First do you think that the Bronco's and the Tiger's saw enough tape that they were able to and focused on shutting down Long, Benn and Leavold ??? They were pointless the whole weekend..:(

Second as we head into the playoffs if teams like Everett, Tri Cities or Seattle are able to shut down the top line can the other players step up enough to win games ??

Are we a one line team ?? At times it appears to be so but on paper the other lines should be almost as effective.


g.k said...

Regan do you think one turnover by one our top forwards deserves a benching for the rest of a very important game, my feeling is the message would have been loud & clear to Leavold by just missing a few shifts, we could of used him in both the OT & SO !!

Regan Bartel said...

Agreed. You don't put up those type of numbers as a line and not be noticed by other teams in the WHL. That line has been studied to death by the opposition, and understand how each player reacts in a certain situation. That's where the team must avoid being predictable.
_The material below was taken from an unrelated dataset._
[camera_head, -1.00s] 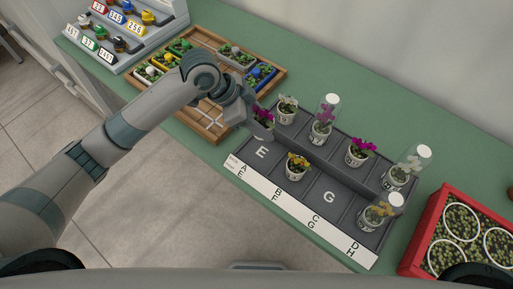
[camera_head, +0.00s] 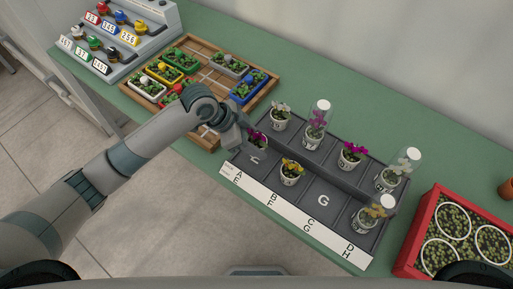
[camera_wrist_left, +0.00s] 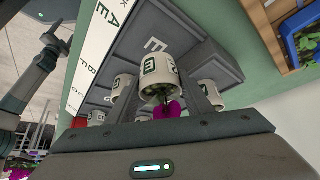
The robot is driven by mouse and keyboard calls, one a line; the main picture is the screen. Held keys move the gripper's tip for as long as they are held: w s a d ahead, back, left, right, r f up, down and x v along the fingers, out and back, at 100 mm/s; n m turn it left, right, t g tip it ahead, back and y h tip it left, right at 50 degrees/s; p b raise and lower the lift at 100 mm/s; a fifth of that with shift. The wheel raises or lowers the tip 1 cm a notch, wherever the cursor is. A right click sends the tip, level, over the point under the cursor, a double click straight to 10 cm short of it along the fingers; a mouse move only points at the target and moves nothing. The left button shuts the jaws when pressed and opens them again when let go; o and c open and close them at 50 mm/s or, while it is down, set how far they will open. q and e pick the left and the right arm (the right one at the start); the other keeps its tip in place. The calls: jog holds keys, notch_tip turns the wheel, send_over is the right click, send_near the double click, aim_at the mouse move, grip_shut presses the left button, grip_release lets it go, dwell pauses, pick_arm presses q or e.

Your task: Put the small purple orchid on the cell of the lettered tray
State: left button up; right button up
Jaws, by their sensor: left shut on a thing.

Friday night the Broncos played attention to Long, Benn and Leavold on the power play, because the d-men would never shoot the puck. The d-core would pass it down low and look for those three to create the magic. The d-men shot the puck more on Saturday and it created chances. Bottom line is, if the #1 line is being held in check, that should only create chances for the second line. Cody Almond and company found that out first hand Saturday night in the Hat.